The wise, yet pessimistic preacher said the following in Ecclesiastes 9:11: "Again I saw that under the sun the race is not to the swift nor the battle to the strong, ... but time and chance happen to them all." However, there is an addendum to this from the American popular writer Damon Runyan that is also worth mentioning: "... but I would bet that way if I were you."

In an uncertain and dangerous world, it is best to err on the side of strength. The members of the military of free societies are a vital part of that strength - not only the strength of physical power, but that of moral force. May they share the vision that their purpose is not personal advancement, nor simply to enjoy the personal and professional satisfaction of a job well done, but the defence of freedom itself. There is no conflict between military professionalism properly understood and patriotism, humanism, and support for the democratic state.

Endnotes 

  1. Plenary address, IDASAconference on The Future of Military Education in a Democratic South Africa, Military Academy, Saldanha, 1 June 1995. The opinions expressed are the responsibility of the author, and do not necessarily reflect the position of any person with whom or institution with which he is associated.

  2. S.P. Huntington, The Soldier and the State: The Theory and Practice of Civil-Military Relations, Harvard University Press, Cambridge, Massachusetts, 1957.

  3. M. Janowitz, The Professional Soldier: A Social and Political Portrait, The Free Press, New York, 1971.
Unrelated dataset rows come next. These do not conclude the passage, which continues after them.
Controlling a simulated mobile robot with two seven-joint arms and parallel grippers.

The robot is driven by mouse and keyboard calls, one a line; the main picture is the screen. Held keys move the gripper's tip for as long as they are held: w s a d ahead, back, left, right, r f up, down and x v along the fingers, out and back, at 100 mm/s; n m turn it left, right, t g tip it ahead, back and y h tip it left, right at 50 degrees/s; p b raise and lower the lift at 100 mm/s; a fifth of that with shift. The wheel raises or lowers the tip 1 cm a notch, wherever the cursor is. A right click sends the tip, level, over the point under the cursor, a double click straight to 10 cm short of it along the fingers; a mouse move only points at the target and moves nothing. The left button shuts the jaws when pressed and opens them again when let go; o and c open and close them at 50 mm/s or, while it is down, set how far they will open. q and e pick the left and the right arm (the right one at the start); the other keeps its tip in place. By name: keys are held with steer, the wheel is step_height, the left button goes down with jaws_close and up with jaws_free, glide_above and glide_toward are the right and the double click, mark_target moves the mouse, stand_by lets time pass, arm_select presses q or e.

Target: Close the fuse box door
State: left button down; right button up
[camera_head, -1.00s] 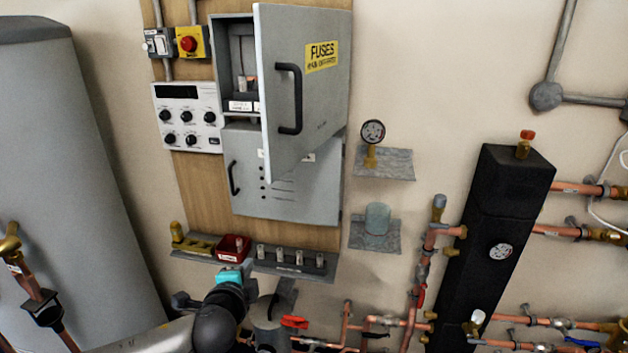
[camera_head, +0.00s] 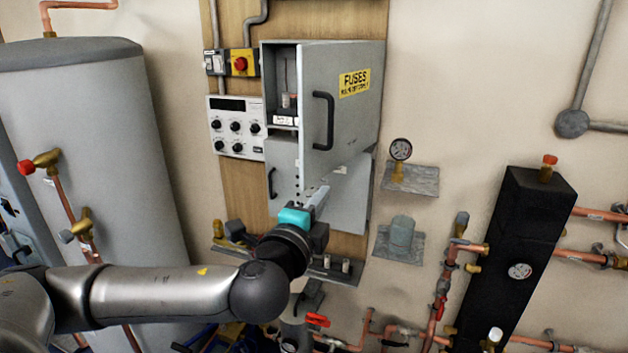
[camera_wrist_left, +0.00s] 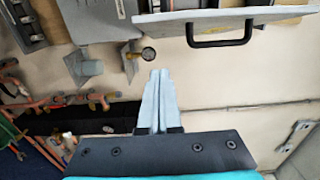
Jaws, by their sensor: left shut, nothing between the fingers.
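The grey fuse box (camera_head: 270,75) hangs on a wooden board, with its door (camera_head: 350,115) standing open toward me. The door carries a yellow FUSES label and a black handle (camera_head: 323,120). My left gripper (camera_head: 319,194) is shut and empty, below the door's lower edge and in front of the lower grey cabinet. In the left wrist view its closed fingers (camera_wrist_left: 160,72) point up the picture. The black handle (camera_wrist_left: 220,43) shows there to their upper right, apart from them. My right gripper is not in view.
A shelf (camera_head: 345,272) with small parts runs below the cabinets, partly behind my left arm. Gauge (camera_head: 400,150) and its bracket stick out to the right. A black column (camera_head: 515,250) and copper pipes stand further right. A grey tank (camera_head: 95,150) is at left.

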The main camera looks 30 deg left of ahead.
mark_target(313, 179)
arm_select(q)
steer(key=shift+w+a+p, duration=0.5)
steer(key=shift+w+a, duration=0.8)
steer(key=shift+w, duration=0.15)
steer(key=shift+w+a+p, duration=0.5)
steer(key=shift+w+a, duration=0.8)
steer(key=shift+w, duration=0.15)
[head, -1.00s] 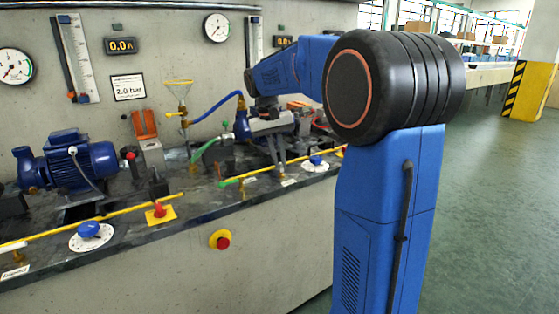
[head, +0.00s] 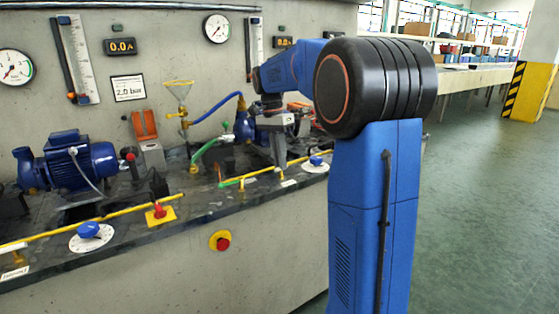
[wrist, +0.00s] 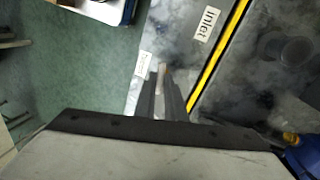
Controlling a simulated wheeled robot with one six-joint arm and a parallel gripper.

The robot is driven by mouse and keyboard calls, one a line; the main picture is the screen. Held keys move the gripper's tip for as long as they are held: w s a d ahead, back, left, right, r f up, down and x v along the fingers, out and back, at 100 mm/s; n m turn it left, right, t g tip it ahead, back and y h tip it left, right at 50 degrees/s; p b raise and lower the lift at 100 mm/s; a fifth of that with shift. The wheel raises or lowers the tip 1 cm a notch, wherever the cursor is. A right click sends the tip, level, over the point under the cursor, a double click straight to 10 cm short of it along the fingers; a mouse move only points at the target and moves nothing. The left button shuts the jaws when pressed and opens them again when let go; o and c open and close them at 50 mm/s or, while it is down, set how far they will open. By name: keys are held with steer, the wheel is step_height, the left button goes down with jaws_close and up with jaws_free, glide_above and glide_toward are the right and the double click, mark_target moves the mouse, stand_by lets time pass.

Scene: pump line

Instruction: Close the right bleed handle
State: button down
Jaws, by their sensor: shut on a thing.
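My gripper (head: 280,160) reaches down over the bench's front part, near the right end of the yellow pipe (head: 205,211). In the wrist view my gripper's fingers (wrist: 161,85) are close together and shut on a narrow piece (wrist: 162,70), which I take for the right bleed handle. The fingers hide most of it, so its angle is not clear. A small white label (wrist: 144,65) lies just left of the fingertips.
A blue knob on a white dial (head: 316,161) stands right of my gripper. A red button (head: 223,243) is on the bench front. The green floor (head: 480,200) at right is clear.

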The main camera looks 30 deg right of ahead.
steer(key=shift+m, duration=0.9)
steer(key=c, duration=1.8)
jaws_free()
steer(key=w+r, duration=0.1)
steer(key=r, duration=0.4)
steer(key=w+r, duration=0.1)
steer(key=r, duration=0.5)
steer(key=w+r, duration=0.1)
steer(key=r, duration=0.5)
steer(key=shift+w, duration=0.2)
  4. Korematsu vs. United States, 323 U.S. 214 (1944). Unfortunately, this was the US Supreme Court opinion upholding the constitutionality of the wartime detention of hundreds of thousands of Japanese-Americans.

  5. See, for example, C.C. Moskos and F.R. Wood (eds.), The Military: More Than Just a Job?, Pergamon-Brassey’s International Defence Publishers, Washington, DC, 1988.

  6. See, for example, S.C. Sarkesian, Beyond the Battlefield: The New Military Professionalism, Pergamon Press, New York, 1981.

  7. S.C. Sarkesian, J.A. Williams, and F.B. Bryant, Soldiers, Society, and National Security, Lynne Rienner Publishers, Boulder, 1985.